Samson Agonistes

By John Milton

Introduction

Samson Agonistes was published with Paradise Regained in 1670 or 1671. Its date of composition is uncertain, most probably some time during 1660-70. The topical references close to the surface of the poem have led some critics to place the tragedy to 1660-1 when the reparations of the Restoration were at their height. It is doubtful that Milton would have interrupted Paradise Lost to compose Samson. That is not to deny the origin of certain passages from this point in Milton's life in Samson Agonistes. Nevertheless there is good reason to concur with the traditional judgement and place Samson as Milton's last work - perhaps around 1670, when the poet's sense of 'heroic past and ignoble present' was re- invigorated.

Milton's oeuvre has been notoriously difficult for critics and students to interpret in comparison with other great figures of English literature. Milton presents particular difficulties: the poet created lengthy works based on religious convictions that have became largely antiquated in modern society. Without understanding of these it will be difficult to access the poet's meaning and intentions. The great nature of the topics Milton chose for literary endeavour invite comparisons with other weighty literary figures such as Dante and Shakespeare, even the metaphysical poets such as Donne.

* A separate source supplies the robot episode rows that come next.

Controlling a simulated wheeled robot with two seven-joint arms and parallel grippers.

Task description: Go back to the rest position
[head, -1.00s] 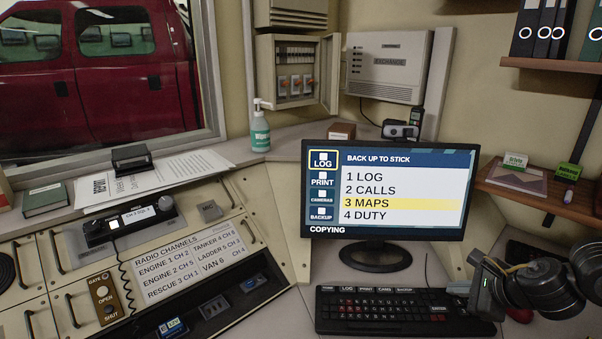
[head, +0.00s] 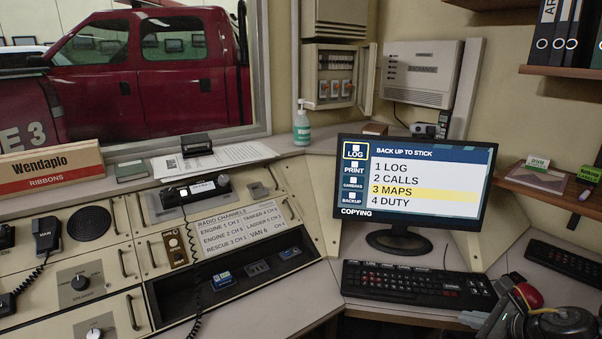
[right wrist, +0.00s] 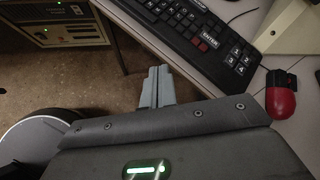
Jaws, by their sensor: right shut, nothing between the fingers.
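My right gripper (head: 492,318) is low at the bottom right of the head view, in front of the desk and nearer than the keyboard (head: 418,284). In the right wrist view its two grey fingers (right wrist: 155,82) are together with nothing between them, and the floor shows behind them. They are apart from the keyboard (right wrist: 200,38) and the desk edge. My left gripper is in neither view. The monitor (head: 412,190) shows "BACK UP TO STICK", with "3 MAPS" highlighted and "COPYING" at the bottom.
A red mouse (head: 529,295) lies right of the keyboard, close to my right arm; it also shows in the right wrist view (right wrist: 281,103). A computer case (right wrist: 62,28) stands below the desk. The radio console (head: 215,235) spans the left. Bare floor (right wrist: 50,85) shows before the desk.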

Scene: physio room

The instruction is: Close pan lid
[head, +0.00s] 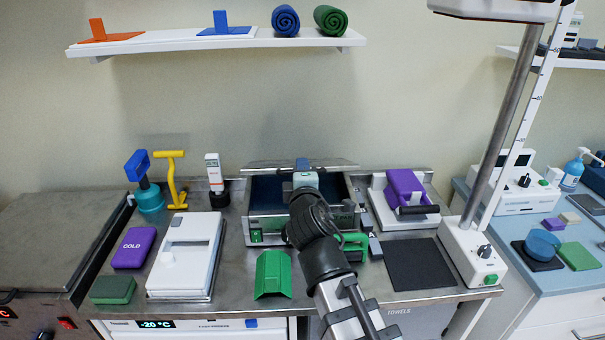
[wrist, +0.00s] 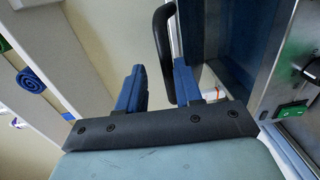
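The pan (head: 262,228) is a metal box with a green switch, in the middle of the counter; its metal side also shows in the wrist view (wrist: 292,68). Its lid (head: 262,169) stands raised at the back, a metal edge above a dark blue face. A black curved handle (wrist: 161,32) shows in the wrist view. My gripper (head: 303,163) is over the back of the pan, at the lid's edge. In the wrist view its blue fingers (wrist: 158,88) are apart, with the handle's end close to the right finger; I cannot tell whether they touch. My arm hides part of the pan.
A white lidded box (head: 187,255) and a purple cold pack (head: 134,247) lie to the left. A green folded piece (head: 273,275) lies in front. A purple block (head: 404,187) on a white device and a dark mat (head: 418,265) are right. A shelf (head: 180,42) hangs above.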

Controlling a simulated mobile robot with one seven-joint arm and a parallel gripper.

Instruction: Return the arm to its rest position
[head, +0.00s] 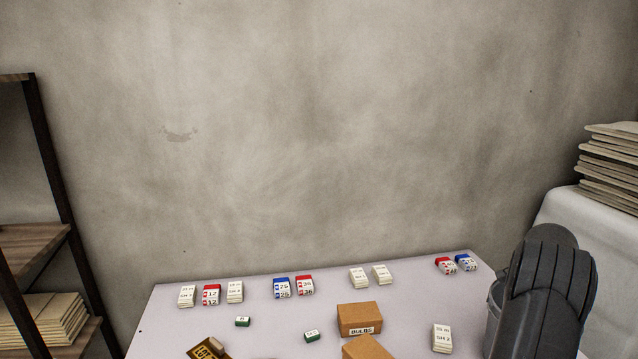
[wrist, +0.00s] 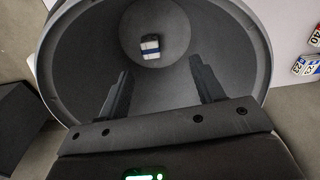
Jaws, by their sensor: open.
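My gripper (wrist: 160,66) shows in the wrist view, with its two dark fingers spread apart and nothing between them. It points down into a round grey bin (wrist: 258,72). In the head view, my dark arm stands at the right and covers most of the grey bin (head: 493,312). The gripper fingers are hidden there.
A pale table (head: 270,340) carries several small labelled packs, including a blue one (head: 281,287), and cardboard boxes, one marked BULBS (head: 358,317). A wooden shelf (head: 40,240) stands left. A white-covered surface (head: 600,240) with stacked folded cloths (head: 610,165) stands right.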

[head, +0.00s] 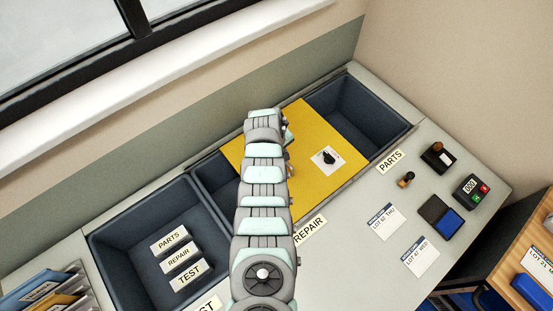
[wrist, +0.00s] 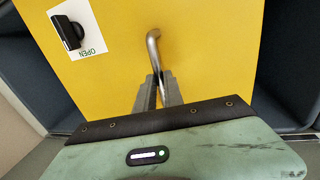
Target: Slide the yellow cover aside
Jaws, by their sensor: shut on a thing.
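The yellow cover (head: 312,185) lies flat over much of the middle bin, by the REPAIR label, in the head view. A strip of that bin (head: 214,182) shows open at its left. The cover also fills much of the wrist view (wrist: 215,50). A black knob (head: 329,157) on a white plate marked OPEN (wrist: 91,41) sits on the cover. A bent metal handle (wrist: 153,45) stands on the cover. My gripper (wrist: 158,80) is shut on this handle. In the head view my arm hides the handle and most of the gripper.
The right bin (head: 362,108) is open by the PARTS label (head: 390,161). The left bin (head: 128,238) holds label blocks (head: 183,256). Stamps, an ink pad (head: 440,215), a counter (head: 472,190) and lot cards (head: 387,221) lie on the right counter. A wall and window ledge run behind.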

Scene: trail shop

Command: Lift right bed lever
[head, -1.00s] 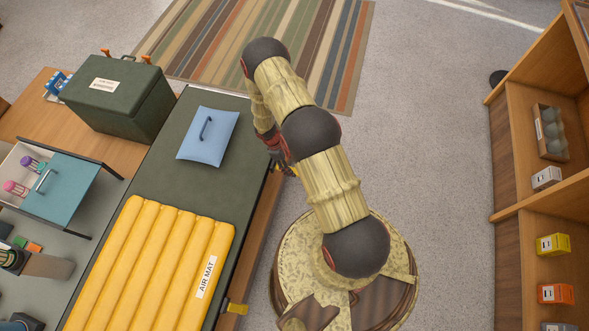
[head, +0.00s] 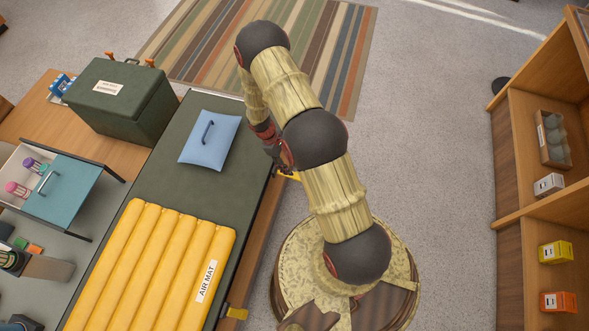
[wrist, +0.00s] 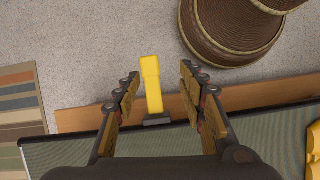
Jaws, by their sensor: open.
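The bed is a dark green platform (head: 165,180) with a wooden side rail. A yellow lever (wrist: 152,85) sticks out from the bed's long side on a small dark mount. In the wrist view it stands between the open fingers of my gripper (wrist: 160,76), nearer the left finger, with no clear contact. In the head view only a bit of this lever (head: 291,176) shows below my gripper (head: 280,164), which my arm partly hides. A second yellow lever (head: 235,312) is on the same side, nearer the bottom of the head view.
A yellow air mat (head: 150,265) and a blue pillow (head: 210,140) lie on the bed. A dark green box (head: 118,98) stands on the wooden table to the left. Shelves (head: 510,165) stand far right.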

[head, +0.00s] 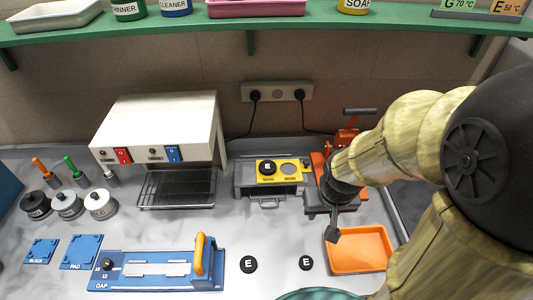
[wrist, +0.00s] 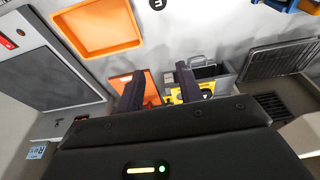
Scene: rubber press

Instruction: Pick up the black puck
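Two black pucks marked E lie apart on the grey bench in the head view, one right of the blue gap block (head: 248,264) and one left of the orange tray (head: 306,263). A third black puck marked E (head: 268,168) sits on a yellow plate (head: 289,178). In the wrist view a black puck (wrist: 157,5) is cut off by the top edge. My gripper (wrist: 161,88) has its two dark fingers apart with no object visible between them. It is away from the bench pucks. In the head view its fingers are hard to make out by the red press.
The orange tray (head: 357,250) stands right of the bench pucks. The red press (head: 347,138) stands behind it, partly hidden by my arm. The blue gap block (head: 150,268) with an orange handle lies left. A white oven (head: 158,125) and a wire rack (head: 177,188) stand farther back.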

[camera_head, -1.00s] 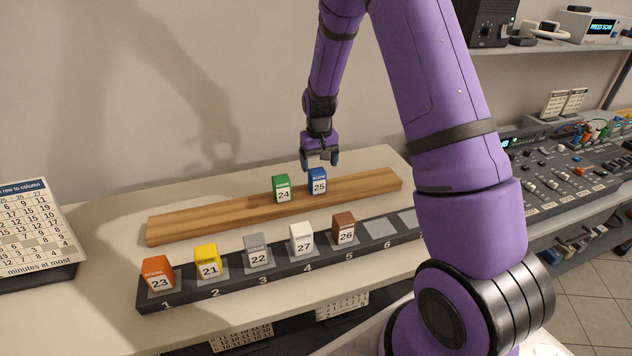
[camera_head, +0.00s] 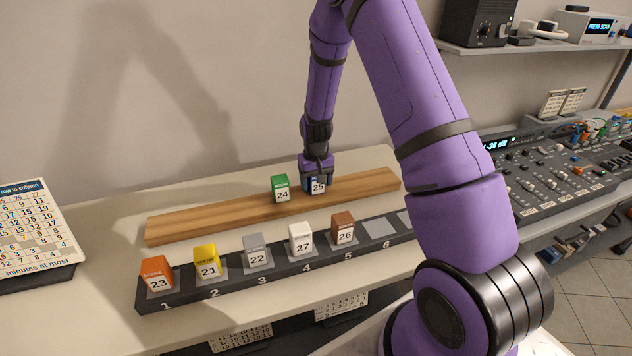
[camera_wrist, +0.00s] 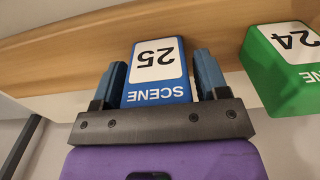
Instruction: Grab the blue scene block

The mental configuration from which Milton himself was writing and that of his intended audience was very particular to say the least. It is an intensely internalised view. The nature of Milton's themes and his underlying great purpose removes his poetry from ordinary concerns and experiences of mankind to the higher concerns of the universality of divine providence, the reality of evil, the hope of redemption, and the unity of the human race. These are Milton's intertwined central themes, not like Homer's desire to tell a good story, Dante's objective to provide a narrative exposition of a theological system, or Shakespearean analysis of character psychology. They provide the structural unity to Milton's work.

The public background, given that there are numerous allusions throughout his poetical works to the religio-political environment of the mid-seventeenth century, is indeed an aspect of Milton's tragedy. It is not the focus however. That, as indicated above, rests in Milton's theological or spiritual concerns. As outlined in the prefatory argument, Milton was interested in the literary dimensions of writing a tragedy true to the ancient Greek manner as much as, if not more than, autobiographical and political overtures he could invest in the work.

More recently critics have begun to view Milton's three major poetical works together, seeing them as a coherent tripartite didactic program, grounded in three parables. Each parable describes one or more divine interventions, and singles out an important component of the prophetic moment as its subject. Hence, Milton begins with Paradise Lost as the history of an alienation of worldly discourse from God that will require intervention, by means of the prophetic moment, if it is to be made a "fortunate fall." The poet continues with an examination of a crucial phase of that intervention, the moment of obedience, of Jesus' refusal of self-will, in Paradise Regained. Finally, in Samson Agonistes, he brings forward the idea that Jesus' moment of obedience cannot be regarded as a uniquely intercessory incident, but something which can be imitated in even desperately adverse circumstances. The key to Milton's project is his expectation that the reader, taught by his divinely inspired parables, will be able to repudiate the outward Paradise for which the Puritans so long and mistakenly sought, and begin to build the inward New Jerusalem to which the Spirit of God calls them. The poet's intention is to make prophets of his readers.

Thus the reader and student of Milton's Samson Agonistes has several strands of interpretation to follow - the political, the theological, the autobiographical, and the literary. The first three are undeniably intertwined, and it is perhaps false to separate them and consider them individually.